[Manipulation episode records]
--------
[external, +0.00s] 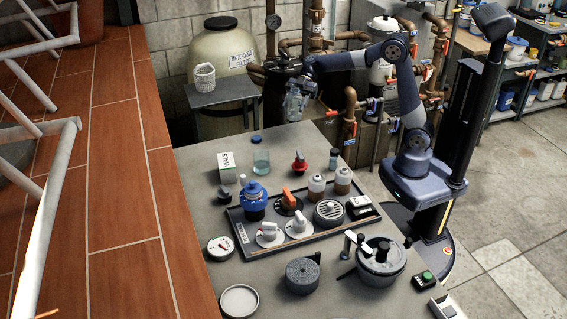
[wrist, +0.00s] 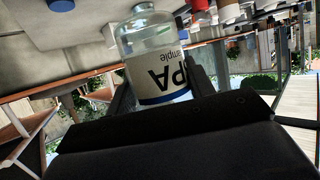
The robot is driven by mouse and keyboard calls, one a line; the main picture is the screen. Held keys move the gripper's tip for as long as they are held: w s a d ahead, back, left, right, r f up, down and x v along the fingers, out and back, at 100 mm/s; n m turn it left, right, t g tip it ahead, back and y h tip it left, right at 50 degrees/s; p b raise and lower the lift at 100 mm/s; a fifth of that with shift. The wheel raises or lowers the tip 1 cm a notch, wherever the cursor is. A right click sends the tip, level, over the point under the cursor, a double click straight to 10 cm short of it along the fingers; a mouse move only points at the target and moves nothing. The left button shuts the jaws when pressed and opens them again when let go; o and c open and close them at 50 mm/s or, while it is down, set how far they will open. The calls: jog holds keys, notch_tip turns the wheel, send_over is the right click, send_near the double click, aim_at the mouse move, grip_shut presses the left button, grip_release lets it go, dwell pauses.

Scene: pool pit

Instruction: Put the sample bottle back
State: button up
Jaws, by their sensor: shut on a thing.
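The sample bottle (external: 292,104) is clear, with a white label and a blue band. It hangs in the air over the far edge of the grey worktop in the external view. My gripper (external: 298,86) is shut on it. In the wrist view the bottle (wrist: 152,50) sits between my two dark fingers, its label letters upside down in the picture. A clear glass beaker (external: 261,161) stands on the worktop below and to the left of the bottle. A small white basket (external: 204,77) stands on a grey side stand (external: 222,93) farther left.
The grey worktop (external: 190,165) holds a white vials box (external: 227,167), a blue cap (external: 256,139), a red-topped item (external: 299,163) and a dark tray (external: 262,250) crowded with valves and jars. A lidded pot (external: 381,256) stands at the right. Brown pipes (external: 351,115) rise behind.

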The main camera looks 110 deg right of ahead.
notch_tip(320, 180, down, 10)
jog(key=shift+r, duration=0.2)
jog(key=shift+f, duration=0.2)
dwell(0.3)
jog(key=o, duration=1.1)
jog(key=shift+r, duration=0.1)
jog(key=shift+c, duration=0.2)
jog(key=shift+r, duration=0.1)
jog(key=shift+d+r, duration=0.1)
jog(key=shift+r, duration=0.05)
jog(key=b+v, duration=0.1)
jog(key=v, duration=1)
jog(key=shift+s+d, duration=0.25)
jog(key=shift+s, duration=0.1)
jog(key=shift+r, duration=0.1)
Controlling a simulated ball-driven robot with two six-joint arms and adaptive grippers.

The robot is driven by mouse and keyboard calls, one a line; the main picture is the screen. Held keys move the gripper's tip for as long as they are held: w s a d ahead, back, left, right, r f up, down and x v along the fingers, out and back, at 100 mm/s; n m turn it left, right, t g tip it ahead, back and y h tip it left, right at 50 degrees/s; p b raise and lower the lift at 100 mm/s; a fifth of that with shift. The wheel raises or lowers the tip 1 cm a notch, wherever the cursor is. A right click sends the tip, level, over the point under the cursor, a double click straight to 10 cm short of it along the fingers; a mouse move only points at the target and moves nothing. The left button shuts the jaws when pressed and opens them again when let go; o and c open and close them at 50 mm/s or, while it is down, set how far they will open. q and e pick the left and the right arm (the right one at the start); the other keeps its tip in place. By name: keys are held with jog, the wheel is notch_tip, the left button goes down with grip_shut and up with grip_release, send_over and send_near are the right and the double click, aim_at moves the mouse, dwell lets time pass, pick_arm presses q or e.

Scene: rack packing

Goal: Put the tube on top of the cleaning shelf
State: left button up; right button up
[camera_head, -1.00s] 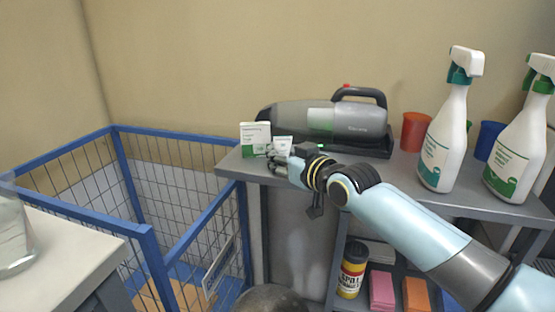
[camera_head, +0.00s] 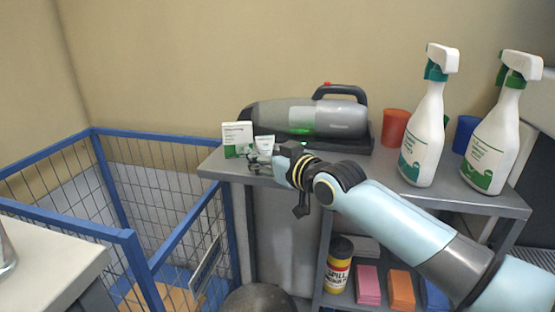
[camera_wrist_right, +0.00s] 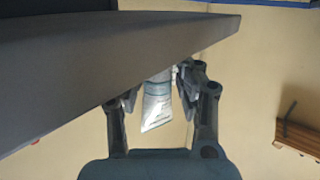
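The tube (camera_head: 265,142) is small and white with a greenish lower end. It stands upright, cap down, at the left end of the top of the grey cleaning shelf (camera_head: 480,200), just right of a small white-green box (camera_head: 237,139). My right gripper (camera_head: 257,161) is low at the shelf top with its fingers spread around the tube's lower part. In the right wrist view the tube (camera_wrist_right: 156,108) lies between the fingertips (camera_wrist_right: 158,88), with slight gaps beside it. The fingers hide the tube's base in the head view. My left gripper is not in view.
A grey handheld vacuum (camera_head: 305,118) sits close behind the tube. Red (camera_head: 394,127) and blue cups and two spray bottles (camera_head: 423,140) stand farther right. A blue wire cage (camera_head: 130,235) is left of the shelf. Sponges and a yellow canister (camera_head: 339,270) are below.

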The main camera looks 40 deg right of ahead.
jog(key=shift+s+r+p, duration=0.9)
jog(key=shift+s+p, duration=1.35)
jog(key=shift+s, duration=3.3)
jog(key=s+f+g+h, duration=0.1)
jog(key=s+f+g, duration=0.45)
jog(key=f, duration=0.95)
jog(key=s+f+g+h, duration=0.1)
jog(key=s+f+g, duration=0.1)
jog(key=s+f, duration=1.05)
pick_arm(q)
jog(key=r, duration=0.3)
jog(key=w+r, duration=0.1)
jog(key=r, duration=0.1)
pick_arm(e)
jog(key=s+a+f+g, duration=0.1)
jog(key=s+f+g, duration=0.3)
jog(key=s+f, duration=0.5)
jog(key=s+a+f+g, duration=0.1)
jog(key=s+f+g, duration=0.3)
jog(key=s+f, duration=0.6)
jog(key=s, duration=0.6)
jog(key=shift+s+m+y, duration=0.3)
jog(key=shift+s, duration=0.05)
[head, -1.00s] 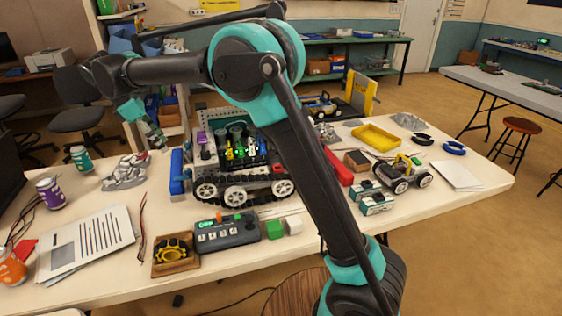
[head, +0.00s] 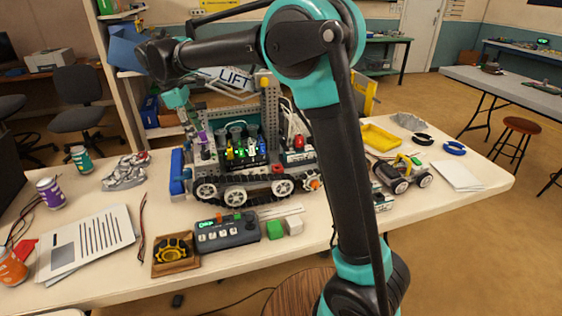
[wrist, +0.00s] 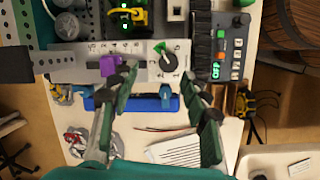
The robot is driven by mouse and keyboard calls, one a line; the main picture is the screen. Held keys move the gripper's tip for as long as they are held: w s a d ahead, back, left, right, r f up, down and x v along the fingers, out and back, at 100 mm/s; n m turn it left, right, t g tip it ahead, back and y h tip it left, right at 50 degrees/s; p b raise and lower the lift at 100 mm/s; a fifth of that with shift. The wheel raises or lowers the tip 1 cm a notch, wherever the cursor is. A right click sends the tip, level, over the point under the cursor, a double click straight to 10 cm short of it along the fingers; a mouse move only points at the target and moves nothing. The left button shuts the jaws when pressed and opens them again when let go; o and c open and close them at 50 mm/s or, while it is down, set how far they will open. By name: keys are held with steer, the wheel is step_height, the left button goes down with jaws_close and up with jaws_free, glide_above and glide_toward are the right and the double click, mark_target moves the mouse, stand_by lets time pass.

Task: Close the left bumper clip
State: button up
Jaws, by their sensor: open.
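The tracked robot vehicle (head: 240,188) stands on the table with a blue bumper (head: 178,172) across its left end. In the wrist view the blue bumper (wrist: 130,100) runs across below a light numbered panel (wrist: 140,62). I cannot tell for certain which part is the left bumper clip. My gripper (wrist: 159,78) is open and empty, its fingers spread above the bumper; in the head view it (head: 190,118) is over the vehicle's left end.
A grey control box (head: 226,231), green and white cubes and a small wooden tray (head: 176,254) lie in front of the vehicle. Papers (head: 92,238) and cans lie at the left. A yellow tray (head: 380,137) and small car (head: 403,174) are at the right.

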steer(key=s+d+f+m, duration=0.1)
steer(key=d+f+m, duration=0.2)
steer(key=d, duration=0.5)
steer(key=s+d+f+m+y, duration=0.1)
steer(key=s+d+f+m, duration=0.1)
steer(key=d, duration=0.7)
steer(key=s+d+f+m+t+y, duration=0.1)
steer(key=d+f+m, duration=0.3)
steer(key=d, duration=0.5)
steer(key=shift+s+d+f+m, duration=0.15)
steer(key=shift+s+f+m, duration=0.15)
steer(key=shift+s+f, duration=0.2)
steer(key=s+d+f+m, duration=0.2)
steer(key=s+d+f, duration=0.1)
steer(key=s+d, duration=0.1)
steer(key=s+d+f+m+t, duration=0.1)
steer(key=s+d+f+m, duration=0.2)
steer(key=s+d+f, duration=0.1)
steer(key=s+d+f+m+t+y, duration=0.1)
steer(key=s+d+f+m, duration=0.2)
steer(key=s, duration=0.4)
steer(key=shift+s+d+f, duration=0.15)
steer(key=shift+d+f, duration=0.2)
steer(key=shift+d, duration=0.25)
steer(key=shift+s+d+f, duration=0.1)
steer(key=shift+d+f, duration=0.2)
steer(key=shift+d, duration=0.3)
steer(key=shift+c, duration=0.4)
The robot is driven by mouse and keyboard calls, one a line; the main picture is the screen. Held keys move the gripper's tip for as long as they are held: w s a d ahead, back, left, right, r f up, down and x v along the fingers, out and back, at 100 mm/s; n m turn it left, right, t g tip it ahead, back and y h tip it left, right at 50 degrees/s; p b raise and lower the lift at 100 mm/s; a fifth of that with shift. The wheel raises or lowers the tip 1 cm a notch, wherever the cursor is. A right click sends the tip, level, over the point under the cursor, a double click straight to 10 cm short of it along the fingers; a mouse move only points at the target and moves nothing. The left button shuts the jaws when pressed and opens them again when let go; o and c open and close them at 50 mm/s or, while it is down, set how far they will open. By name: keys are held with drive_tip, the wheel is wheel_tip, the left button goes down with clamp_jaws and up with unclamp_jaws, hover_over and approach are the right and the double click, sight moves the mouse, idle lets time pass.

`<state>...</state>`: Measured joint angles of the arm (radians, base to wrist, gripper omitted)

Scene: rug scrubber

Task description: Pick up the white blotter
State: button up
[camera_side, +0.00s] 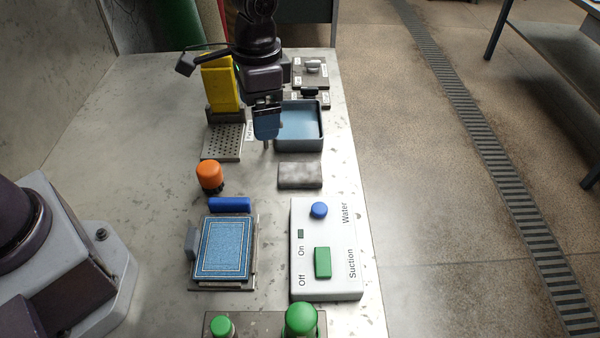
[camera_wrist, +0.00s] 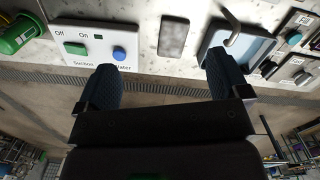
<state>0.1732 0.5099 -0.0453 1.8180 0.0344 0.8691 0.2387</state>
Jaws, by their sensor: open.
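The likely white blotter (camera_side: 300,175) is a mottled grey-white slab lying flat on the metal bench, between the blue tray and the white control panel. It also shows at the top centre of the wrist view (camera_wrist: 173,37). My gripper (camera_side: 267,122) is above the bench, left of the blue tray and behind the blotter in the side view. In the wrist view my gripper (camera_wrist: 161,70) is open, its two dark blue fingers wide apart with nothing between them. The blotter appears beyond the fingertips, apart from both.
The blue tray (camera_side: 317,145) and perforated plate (camera_side: 222,143) are near my gripper. A white panel (camera_side: 341,286), an orange knob (camera_side: 209,176), a blue rug piece (camera_side: 227,247) and green knobs (camera_side: 300,319) stand nearer. The bench left of the orange knob is clear.

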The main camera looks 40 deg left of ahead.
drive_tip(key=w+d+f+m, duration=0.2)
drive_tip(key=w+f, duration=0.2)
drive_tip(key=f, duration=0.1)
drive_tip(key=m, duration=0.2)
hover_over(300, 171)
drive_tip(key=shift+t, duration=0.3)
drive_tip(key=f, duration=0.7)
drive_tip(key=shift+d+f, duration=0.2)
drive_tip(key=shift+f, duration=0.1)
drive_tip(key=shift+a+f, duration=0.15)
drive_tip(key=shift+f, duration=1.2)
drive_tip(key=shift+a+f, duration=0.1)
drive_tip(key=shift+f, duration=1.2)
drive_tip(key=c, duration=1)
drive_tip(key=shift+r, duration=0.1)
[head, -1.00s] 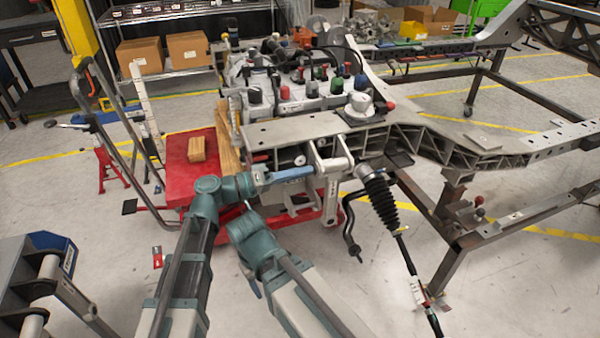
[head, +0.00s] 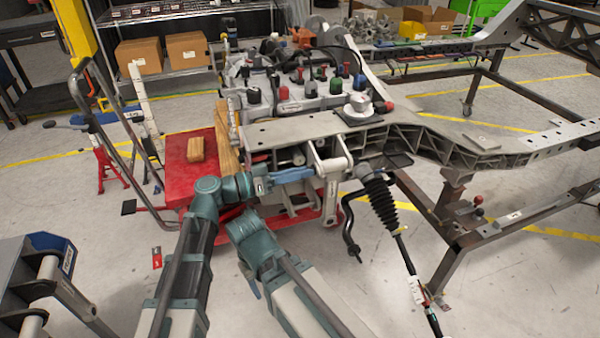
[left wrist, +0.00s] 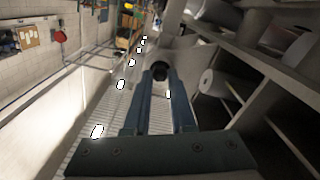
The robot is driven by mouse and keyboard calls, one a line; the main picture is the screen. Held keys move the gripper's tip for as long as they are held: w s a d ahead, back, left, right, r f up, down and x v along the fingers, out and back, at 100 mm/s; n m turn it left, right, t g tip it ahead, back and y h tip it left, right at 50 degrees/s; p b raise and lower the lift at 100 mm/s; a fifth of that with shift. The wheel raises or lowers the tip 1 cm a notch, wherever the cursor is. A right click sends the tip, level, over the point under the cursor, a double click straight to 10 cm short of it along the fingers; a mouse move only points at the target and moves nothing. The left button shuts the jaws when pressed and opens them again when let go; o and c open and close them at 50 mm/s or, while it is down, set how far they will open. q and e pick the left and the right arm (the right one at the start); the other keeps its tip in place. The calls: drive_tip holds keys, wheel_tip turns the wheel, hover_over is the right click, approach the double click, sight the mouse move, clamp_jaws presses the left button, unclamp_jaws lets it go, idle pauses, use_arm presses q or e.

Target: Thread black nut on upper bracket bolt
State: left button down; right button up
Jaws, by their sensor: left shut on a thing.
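My left gripper (head: 314,173) reaches from the left to the pale grey bracket (head: 333,164) under the chassis rail end. Its blue fingers lie nearly level, with the tips at the bracket's left side. In the left wrist view the gripper (left wrist: 161,78) is shut on the black nut (left wrist: 160,70), a small dark round piece between the fingertips. A grey bracket surface stands just beyond the nut. I cannot make out the upper bolt or tell whether the nut touches it. The nut is too small to tell in the head view.
The chassis rail (head: 300,130) overhangs the fingers. A black ribbed boot (head: 379,200) and a curved dark bar (head: 349,235) hang to the right. A red cart top (head: 180,172) with a wood block (head: 196,149) stands left. A grey cylinder (left wrist: 212,82) sits right of the fingers.

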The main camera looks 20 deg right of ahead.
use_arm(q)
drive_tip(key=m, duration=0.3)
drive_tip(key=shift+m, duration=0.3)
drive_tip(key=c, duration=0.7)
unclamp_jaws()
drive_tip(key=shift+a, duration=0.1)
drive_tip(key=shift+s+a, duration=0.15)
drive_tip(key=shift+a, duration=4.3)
--------
Pick out each line that holds the string "joint".

→ Answer to this task:
Controlling a simulated ball-driven robot with two six-joint arms and adaptive grippers.
`<state>...</state>`: Measured joint angles of the arm (radians, base to wrist, gripper omitted)

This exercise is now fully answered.